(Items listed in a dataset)
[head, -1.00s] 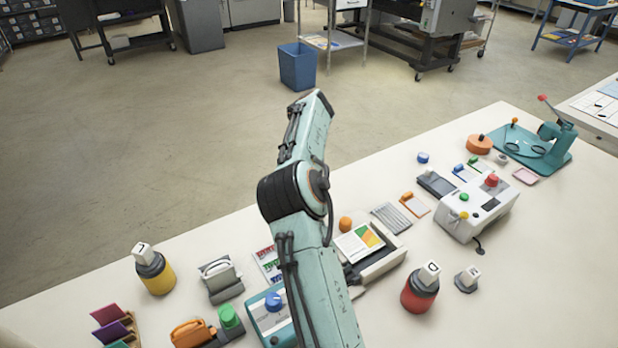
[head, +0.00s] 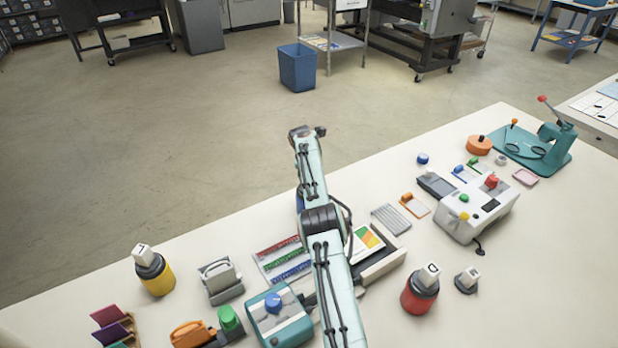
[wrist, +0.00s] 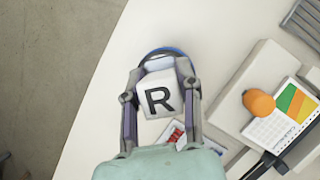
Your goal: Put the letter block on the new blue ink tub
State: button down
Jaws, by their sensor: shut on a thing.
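The letter block (wrist: 159,98), white with a black R, is between the two fingers of my gripper (wrist: 160,74) in the wrist view. My gripper is shut on it. A blue rounded edge (wrist: 166,50), likely the blue ink tub, shows just beyond the block. The block hides most of it, so I cannot tell whether they touch. In the head view my arm hides the gripper and block; a small blue patch (head: 299,202) shows at the arm's left edge.
A yellow tub (head: 158,280) and a red tub (head: 418,297) carry white blocks. A teal device with a blue knob (head: 273,303) stands near my arm. An orange knob (wrist: 258,102) sits right of my gripper. The table's back edge is close on the left in the wrist view.

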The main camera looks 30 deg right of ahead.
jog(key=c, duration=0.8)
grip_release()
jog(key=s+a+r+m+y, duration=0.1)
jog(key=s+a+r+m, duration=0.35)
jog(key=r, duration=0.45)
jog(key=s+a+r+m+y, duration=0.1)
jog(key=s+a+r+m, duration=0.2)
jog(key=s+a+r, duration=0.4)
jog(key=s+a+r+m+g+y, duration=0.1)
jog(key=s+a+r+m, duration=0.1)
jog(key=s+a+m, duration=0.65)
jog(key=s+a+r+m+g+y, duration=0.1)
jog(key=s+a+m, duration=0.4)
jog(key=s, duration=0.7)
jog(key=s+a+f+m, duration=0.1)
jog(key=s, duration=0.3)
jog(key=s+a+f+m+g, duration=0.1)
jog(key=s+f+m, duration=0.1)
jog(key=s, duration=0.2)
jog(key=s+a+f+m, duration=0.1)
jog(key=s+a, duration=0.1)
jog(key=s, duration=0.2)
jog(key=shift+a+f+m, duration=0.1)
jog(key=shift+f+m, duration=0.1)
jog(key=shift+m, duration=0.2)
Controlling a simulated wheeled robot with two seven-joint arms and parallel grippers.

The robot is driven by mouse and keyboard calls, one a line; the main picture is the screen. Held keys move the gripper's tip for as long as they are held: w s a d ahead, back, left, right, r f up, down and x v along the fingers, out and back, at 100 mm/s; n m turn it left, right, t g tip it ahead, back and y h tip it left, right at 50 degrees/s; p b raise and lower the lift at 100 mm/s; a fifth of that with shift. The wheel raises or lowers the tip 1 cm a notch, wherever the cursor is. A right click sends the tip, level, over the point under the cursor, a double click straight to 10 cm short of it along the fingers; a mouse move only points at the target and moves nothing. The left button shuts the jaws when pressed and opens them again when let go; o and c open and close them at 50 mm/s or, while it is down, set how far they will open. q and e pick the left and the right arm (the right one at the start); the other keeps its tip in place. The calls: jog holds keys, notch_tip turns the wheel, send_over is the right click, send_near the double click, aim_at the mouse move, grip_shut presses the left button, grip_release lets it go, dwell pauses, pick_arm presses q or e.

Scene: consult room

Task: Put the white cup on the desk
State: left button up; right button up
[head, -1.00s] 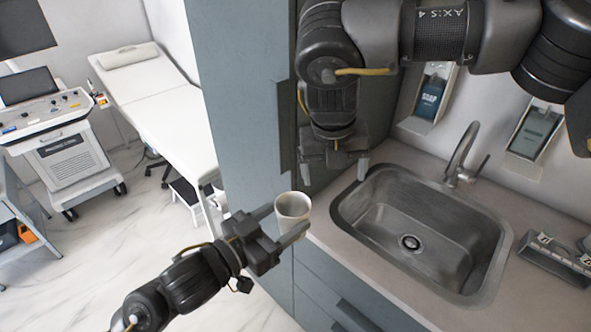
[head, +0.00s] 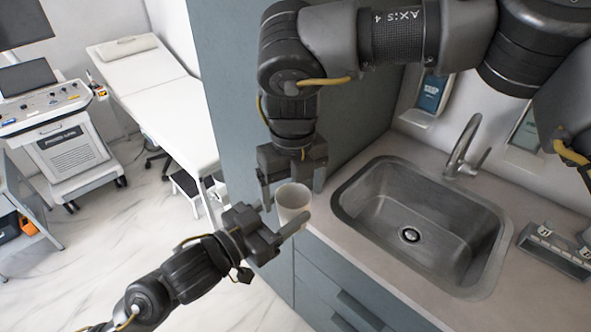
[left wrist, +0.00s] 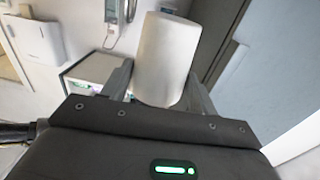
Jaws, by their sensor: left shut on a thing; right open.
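The white cup (head: 292,203) is held upright between the fingers of my left gripper (head: 286,222), near the left front corner of the sink counter. In the left wrist view the cup (left wrist: 166,58) sits between both fingers. My right gripper (head: 293,190) comes down from above, open, with its fingers just behind and around the cup's rim; I cannot tell whether they touch it. I see no desk that I can be sure of.
The counter (head: 335,232) holds a steel sink (head: 420,215) with a faucet (head: 462,150). A tall grey-blue cabinet side (head: 235,90) stands behind the cup. A white exam couch (head: 160,105) and a machine on a cart (head: 60,140) stand at left, with open floor in front.

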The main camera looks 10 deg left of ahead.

Instruction: Pick each line holding the word "State" out of the listing.

Full output:
State: button down
State: left button up; right button up

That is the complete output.